#### INFORMATION SUPPLIED:
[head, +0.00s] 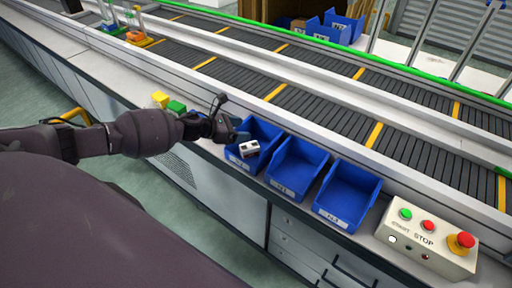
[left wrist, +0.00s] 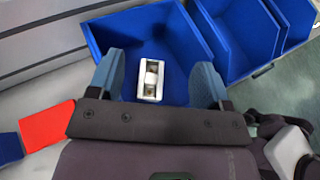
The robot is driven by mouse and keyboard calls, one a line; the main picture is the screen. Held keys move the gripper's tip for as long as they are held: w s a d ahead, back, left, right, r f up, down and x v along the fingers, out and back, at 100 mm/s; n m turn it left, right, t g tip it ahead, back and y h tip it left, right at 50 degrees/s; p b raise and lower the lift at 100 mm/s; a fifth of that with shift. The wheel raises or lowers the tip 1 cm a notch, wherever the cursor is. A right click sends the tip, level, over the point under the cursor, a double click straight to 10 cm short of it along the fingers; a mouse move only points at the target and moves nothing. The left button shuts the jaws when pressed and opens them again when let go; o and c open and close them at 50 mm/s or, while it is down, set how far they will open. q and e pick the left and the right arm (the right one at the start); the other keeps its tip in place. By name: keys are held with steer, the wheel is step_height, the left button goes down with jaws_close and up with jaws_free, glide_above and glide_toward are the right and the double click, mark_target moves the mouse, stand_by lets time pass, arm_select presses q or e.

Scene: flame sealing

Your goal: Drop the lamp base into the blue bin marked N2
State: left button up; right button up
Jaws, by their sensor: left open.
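The lamp base (head: 249,148), a small white block with a metallic middle, is at the front of the left blue bin (head: 263,132). In the left wrist view the lamp base (left wrist: 151,79) shows against the blue inside of that bin. I cannot tell whether it rests on the bin floor. My left gripper (head: 238,135) is over this bin, its two blue-grey fingers (left wrist: 158,80) open and apart from the lamp base. The middle bin (head: 297,168), labelled N.2, looks empty. My right gripper is not in view.
The right bin (head: 346,193) looks empty. A control box (head: 428,236) with start and stop buttons stands at the right. Yellow and green blocks (head: 176,106) lie left of the bins. The conveyor (head: 320,117) runs behind them.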

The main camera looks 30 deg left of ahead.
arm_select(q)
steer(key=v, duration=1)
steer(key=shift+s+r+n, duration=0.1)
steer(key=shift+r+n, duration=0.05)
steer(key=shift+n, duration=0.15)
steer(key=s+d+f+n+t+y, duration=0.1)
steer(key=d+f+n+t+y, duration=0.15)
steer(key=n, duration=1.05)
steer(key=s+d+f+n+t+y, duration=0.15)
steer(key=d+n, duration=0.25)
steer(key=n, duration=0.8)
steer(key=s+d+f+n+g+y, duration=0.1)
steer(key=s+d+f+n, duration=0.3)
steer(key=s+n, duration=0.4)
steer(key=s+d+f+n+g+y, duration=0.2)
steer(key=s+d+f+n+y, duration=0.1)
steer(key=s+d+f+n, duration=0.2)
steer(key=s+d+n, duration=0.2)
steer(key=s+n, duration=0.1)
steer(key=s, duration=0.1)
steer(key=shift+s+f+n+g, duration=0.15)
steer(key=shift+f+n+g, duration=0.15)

#### WORK INSTRUCTIONS:
Repeat verbatim all the material, but not the pictures.

#### ANSWER TO THIS PROBLEM:
[head, +0.00s] 
[left wrist, +0.00s] 
The robot is driven by mouse and keyboard calls, one a line; the main picture is the screen. Held keys move the gripper's tip for as long as they are held: w s a d ahead, back, left, right, r f up, down and x v along the fingers, out and back, at 100 mm/s; n m turn it left, right, t g tip it ahead, back and y h tip it left, right at 50 degrees/s; p b raise and lower the lift at 100 mm/s; a fifth of that with shift. The wheel raises or lowers the tip 1 cm a notch, wherever the cursor is. A right click sends the tip, level, over the point under the cursor, a double click straight to 10 cm short of it along the fingers; a mouse move only points at the target and moves nothing. The left button shuts the jaws when pressed and opens them again when let go; o and c open and close them at 50 mm/s or, while it is down, set how far they will open. q and e pick the left and the right arm (the right one at the start); the other keeps its tip in place. By name: keys are held with steer, the wheel is step_height, the left button goes down with jaws_close and up with jaws_free, glide_above and glide_toward are the right and the double click, mark_target moves the mouse, stand_by lets time pass, arm_select presses q or e.

Scene: flame sealing

Your goal: Drop the lamp base into the blue bin marked N2
State: left button up; right button up
Jaws, by their sensor: left open.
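The lamp base (head: 249,148), a small white block with a metallic middle, is at the front of the left blue bin (head: 263,132). In the left wrist view the lamp base (left wrist: 151,79) shows against the blue inside of that bin. I cannot tell whether it rests on the bin floor. My left gripper (head: 238,135) is over this bin, its two blue-grey fingers (left wrist: 158,80) open and apart from the lamp base. The middle bin (head: 297,168), labelled N.2, looks empty. My right gripper is not in view.
The right bin (head: 346,193) looks empty. A control box (head: 428,236) with start and stop buttons stands at the right. Yellow and green blocks (head: 176,106) lie left of the bins. The conveyor (head: 320,117) runs behind them.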

The main camera looks 30 deg left of ahead.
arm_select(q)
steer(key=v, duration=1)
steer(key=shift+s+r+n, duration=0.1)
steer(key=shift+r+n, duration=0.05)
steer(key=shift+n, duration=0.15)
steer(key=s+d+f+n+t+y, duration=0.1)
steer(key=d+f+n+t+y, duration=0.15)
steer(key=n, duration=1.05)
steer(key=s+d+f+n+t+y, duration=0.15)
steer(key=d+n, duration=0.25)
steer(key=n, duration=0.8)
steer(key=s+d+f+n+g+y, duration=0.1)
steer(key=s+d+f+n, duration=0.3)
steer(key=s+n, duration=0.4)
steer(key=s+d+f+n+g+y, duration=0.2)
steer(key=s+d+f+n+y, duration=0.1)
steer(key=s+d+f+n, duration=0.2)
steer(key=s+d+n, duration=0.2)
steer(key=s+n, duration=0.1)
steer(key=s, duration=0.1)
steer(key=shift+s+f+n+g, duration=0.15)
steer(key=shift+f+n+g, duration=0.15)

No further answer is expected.